_SET EXERCISE_.
For the listing below, give the number of lines in which "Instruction" occurs. Add nothing.

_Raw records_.
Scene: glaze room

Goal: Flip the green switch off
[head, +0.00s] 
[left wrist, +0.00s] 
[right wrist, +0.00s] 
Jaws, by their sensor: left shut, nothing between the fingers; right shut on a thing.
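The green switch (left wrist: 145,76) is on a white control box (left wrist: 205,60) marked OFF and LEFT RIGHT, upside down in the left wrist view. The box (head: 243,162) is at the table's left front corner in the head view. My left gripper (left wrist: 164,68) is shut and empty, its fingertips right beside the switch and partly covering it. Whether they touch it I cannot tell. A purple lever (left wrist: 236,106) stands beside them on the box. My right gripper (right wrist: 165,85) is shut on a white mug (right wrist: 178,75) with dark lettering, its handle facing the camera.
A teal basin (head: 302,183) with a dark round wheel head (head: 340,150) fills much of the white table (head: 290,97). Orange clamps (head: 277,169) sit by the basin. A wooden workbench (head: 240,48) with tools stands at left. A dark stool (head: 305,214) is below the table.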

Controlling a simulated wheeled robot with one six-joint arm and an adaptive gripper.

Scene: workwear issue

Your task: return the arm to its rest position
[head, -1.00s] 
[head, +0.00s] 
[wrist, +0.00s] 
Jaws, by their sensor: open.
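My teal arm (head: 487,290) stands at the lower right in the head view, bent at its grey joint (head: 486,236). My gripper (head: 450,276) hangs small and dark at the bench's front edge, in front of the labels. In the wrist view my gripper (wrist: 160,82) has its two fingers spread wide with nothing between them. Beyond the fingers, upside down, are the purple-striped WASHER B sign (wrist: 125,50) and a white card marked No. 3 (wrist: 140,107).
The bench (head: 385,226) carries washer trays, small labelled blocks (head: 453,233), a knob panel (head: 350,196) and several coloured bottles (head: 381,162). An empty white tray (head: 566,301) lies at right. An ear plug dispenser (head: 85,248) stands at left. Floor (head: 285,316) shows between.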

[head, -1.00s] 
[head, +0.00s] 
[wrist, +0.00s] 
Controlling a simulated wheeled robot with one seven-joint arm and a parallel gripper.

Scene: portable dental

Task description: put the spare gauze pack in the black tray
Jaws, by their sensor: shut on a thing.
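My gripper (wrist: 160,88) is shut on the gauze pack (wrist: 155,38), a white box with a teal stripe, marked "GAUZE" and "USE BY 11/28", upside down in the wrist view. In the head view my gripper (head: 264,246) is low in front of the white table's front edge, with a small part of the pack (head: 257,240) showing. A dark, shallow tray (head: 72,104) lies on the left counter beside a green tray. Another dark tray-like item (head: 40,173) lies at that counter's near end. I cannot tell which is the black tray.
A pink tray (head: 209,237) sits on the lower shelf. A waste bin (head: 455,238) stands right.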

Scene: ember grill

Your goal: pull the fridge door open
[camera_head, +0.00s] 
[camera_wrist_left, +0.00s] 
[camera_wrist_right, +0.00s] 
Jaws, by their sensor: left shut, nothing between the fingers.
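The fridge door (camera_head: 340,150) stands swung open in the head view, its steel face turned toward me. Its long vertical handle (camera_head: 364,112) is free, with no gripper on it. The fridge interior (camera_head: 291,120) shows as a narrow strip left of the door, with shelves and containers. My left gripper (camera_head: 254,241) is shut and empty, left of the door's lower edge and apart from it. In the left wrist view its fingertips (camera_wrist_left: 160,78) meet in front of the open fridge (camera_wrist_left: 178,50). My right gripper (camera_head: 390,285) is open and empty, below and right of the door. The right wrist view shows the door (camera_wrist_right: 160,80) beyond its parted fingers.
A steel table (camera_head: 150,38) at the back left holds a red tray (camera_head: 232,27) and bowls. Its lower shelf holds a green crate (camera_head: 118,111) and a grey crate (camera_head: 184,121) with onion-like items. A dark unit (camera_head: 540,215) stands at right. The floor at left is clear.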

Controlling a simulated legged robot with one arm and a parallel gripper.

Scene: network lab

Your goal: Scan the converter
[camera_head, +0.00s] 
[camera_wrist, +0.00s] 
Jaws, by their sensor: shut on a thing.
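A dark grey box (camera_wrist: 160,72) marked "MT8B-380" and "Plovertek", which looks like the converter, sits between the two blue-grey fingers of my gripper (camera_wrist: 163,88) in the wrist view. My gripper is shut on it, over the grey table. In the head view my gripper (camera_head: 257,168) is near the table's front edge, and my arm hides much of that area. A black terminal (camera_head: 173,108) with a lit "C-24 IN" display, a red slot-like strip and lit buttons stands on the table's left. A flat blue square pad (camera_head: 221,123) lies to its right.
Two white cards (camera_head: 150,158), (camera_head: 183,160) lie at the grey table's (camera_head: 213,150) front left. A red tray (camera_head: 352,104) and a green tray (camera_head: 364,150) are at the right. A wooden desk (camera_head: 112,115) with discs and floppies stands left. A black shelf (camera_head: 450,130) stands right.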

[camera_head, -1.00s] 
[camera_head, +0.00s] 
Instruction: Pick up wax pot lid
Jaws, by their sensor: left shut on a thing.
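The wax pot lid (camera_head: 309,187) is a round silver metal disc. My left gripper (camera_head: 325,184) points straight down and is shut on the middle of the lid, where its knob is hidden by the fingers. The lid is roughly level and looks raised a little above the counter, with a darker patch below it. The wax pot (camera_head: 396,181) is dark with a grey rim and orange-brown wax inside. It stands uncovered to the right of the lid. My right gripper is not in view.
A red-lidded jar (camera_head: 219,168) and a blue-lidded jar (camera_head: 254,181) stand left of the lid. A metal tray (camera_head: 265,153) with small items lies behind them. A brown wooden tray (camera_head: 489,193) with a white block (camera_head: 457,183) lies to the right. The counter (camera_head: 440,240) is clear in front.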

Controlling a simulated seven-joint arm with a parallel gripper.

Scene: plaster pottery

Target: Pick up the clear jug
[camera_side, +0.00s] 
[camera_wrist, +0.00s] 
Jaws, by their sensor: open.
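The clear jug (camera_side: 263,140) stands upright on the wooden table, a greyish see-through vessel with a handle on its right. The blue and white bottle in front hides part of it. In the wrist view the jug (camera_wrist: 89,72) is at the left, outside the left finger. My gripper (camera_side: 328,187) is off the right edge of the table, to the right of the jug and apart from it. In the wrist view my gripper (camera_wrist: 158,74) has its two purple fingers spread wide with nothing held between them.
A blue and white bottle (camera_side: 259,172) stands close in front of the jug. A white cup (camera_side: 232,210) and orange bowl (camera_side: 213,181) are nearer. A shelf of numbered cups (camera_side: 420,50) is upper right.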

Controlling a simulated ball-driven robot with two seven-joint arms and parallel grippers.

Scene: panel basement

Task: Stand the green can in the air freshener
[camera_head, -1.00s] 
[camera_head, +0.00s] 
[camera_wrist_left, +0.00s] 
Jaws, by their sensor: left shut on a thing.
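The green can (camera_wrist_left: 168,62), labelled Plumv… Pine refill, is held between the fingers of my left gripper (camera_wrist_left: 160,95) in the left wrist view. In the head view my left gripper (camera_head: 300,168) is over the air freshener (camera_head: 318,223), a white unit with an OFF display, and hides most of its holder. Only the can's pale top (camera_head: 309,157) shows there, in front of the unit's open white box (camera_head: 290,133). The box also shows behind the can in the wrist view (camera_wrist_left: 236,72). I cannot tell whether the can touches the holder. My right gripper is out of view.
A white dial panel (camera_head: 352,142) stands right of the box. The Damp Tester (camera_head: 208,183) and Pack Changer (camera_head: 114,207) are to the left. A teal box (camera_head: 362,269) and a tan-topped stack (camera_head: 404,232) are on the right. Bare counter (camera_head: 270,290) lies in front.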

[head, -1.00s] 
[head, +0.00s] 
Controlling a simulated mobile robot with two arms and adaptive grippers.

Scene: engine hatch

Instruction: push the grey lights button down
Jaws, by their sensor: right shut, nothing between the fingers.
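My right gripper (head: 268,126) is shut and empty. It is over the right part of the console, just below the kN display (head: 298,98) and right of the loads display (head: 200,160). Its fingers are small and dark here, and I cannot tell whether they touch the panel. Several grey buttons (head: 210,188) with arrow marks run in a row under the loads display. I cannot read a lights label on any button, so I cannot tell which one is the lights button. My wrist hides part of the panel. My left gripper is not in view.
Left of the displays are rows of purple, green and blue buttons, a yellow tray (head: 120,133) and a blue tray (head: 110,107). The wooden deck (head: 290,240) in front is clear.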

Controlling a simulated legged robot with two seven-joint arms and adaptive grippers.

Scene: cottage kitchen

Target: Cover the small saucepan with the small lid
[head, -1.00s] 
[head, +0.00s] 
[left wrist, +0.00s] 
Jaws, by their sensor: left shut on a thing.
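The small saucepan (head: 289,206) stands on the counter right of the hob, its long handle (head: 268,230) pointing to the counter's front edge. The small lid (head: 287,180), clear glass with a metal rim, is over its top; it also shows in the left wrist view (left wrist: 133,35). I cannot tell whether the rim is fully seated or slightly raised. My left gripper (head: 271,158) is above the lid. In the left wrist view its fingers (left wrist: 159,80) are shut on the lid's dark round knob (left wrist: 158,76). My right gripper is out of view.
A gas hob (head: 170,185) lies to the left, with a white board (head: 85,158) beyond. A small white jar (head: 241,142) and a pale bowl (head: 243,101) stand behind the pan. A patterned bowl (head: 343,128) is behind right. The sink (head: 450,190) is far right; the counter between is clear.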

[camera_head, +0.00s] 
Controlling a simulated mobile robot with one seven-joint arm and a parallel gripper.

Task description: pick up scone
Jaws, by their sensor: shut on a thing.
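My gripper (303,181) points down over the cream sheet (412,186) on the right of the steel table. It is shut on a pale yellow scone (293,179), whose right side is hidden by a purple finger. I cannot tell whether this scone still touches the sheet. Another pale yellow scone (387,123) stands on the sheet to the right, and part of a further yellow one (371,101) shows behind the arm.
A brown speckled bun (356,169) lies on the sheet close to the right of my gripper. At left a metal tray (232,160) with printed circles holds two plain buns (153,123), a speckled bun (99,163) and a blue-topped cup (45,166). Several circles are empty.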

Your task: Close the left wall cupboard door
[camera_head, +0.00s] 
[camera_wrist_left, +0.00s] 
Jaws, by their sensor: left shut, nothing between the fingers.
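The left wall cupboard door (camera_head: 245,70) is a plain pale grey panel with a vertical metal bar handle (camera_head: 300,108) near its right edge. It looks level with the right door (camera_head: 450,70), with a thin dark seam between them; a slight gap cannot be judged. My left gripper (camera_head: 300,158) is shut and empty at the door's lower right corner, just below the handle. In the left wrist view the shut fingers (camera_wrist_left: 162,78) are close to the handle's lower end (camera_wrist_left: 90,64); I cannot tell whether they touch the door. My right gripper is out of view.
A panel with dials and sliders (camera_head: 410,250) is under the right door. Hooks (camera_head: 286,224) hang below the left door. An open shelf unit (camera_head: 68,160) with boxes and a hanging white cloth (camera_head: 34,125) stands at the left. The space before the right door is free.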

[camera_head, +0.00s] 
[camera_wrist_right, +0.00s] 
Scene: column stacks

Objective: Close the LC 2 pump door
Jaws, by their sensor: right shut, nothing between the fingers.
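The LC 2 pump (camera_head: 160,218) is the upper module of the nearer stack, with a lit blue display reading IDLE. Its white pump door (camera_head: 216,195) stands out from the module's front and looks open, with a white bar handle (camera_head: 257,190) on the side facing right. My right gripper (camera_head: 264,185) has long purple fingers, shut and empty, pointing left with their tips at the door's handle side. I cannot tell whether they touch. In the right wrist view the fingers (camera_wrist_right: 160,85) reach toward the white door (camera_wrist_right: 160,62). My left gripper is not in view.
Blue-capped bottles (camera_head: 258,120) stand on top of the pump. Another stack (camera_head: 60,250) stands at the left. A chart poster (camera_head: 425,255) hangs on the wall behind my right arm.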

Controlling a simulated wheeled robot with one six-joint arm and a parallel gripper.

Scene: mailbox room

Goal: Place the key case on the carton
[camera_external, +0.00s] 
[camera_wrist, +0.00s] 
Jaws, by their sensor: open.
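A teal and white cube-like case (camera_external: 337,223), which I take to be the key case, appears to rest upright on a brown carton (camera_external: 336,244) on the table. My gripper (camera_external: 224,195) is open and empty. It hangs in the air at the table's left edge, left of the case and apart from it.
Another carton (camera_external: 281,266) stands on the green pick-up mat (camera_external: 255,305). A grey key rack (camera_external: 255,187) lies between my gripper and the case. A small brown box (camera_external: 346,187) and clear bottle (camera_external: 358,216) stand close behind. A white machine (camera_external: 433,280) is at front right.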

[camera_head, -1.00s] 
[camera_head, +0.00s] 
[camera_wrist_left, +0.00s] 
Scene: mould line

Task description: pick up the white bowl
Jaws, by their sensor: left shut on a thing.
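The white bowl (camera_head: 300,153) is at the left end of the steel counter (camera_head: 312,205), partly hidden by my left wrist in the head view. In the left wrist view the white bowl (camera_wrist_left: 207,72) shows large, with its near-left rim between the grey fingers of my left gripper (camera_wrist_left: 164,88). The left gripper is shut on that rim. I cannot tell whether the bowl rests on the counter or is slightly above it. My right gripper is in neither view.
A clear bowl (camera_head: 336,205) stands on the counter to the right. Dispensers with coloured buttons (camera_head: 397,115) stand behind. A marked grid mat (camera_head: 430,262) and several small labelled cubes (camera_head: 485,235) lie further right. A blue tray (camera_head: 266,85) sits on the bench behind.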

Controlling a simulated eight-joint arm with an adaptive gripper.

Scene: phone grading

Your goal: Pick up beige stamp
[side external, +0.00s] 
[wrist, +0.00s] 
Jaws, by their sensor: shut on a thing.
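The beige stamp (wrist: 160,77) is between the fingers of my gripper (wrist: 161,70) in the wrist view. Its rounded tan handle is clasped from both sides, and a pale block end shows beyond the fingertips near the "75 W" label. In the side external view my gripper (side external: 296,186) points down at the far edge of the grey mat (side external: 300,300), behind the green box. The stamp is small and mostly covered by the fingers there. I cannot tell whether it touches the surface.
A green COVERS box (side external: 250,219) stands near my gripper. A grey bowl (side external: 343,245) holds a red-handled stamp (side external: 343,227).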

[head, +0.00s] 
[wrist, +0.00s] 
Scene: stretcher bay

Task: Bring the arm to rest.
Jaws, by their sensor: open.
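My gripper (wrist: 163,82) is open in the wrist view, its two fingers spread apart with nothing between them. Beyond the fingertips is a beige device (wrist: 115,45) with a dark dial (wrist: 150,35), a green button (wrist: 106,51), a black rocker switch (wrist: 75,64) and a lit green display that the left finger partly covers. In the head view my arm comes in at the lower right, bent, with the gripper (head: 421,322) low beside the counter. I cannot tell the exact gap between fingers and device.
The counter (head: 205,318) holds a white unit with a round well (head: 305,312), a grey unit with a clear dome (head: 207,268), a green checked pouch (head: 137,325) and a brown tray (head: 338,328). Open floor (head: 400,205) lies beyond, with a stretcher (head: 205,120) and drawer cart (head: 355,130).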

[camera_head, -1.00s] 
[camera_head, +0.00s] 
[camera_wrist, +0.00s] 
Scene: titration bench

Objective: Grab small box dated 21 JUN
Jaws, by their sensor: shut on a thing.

_RESULT OF THE TASK_.
2